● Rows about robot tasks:

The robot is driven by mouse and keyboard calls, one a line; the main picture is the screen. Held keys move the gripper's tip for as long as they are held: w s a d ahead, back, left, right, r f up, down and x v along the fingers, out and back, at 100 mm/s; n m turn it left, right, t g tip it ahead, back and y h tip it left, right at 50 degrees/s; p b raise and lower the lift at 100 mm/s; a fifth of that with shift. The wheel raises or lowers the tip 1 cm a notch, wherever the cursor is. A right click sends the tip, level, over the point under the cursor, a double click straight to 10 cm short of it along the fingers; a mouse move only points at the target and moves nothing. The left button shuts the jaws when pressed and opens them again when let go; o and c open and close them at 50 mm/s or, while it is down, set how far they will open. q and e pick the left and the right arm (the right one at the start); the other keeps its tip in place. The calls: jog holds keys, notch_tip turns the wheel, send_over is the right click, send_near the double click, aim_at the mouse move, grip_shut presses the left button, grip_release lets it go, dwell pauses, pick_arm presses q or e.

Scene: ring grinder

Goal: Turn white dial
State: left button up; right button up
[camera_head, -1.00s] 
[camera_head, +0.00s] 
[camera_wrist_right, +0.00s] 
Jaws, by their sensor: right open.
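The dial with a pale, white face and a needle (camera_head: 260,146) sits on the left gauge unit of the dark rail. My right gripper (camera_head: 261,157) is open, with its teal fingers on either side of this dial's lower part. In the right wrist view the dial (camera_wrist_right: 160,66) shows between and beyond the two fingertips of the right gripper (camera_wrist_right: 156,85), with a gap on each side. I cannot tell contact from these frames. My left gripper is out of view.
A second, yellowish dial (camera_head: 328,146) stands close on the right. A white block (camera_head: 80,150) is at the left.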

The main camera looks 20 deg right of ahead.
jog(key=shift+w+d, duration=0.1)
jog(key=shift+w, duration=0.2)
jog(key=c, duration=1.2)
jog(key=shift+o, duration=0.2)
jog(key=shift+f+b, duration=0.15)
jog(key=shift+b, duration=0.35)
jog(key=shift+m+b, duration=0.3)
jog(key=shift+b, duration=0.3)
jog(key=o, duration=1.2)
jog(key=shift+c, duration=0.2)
--
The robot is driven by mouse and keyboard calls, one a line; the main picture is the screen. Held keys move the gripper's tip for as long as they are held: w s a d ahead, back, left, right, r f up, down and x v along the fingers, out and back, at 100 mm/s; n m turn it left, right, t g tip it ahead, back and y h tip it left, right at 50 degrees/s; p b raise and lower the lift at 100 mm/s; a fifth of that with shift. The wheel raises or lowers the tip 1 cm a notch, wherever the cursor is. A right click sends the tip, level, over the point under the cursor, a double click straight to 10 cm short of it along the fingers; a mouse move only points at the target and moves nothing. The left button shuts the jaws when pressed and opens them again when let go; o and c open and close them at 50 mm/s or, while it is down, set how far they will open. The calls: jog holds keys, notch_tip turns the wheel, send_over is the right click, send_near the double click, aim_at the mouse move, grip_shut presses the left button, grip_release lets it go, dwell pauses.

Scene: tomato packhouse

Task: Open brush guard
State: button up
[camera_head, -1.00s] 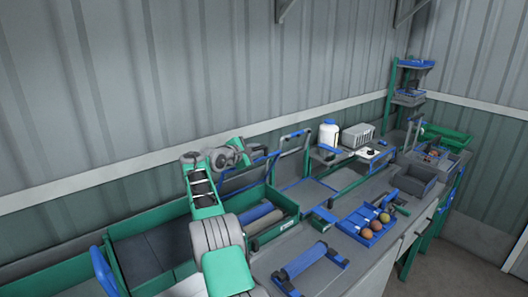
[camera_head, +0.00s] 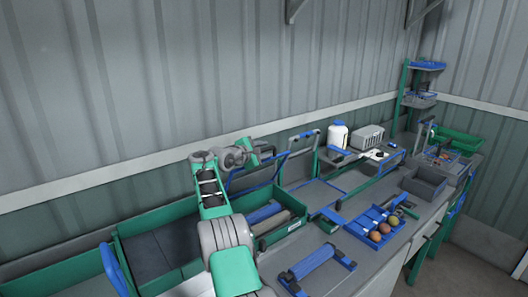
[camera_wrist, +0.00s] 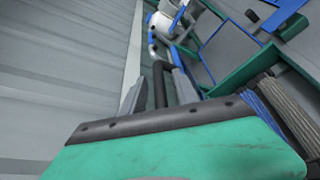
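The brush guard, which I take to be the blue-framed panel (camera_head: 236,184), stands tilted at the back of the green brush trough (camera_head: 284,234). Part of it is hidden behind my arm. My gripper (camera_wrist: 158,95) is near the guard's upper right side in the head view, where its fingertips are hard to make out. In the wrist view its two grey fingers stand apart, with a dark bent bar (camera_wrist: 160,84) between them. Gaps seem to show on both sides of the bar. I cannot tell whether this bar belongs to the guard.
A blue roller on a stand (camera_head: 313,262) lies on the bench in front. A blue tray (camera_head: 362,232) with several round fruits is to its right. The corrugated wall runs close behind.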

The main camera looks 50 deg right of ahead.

● To do:
From the listing above, return each line with the word "Scene".

● Exercise solution:
Scene: ring grinder
Scene: tomato packhouse

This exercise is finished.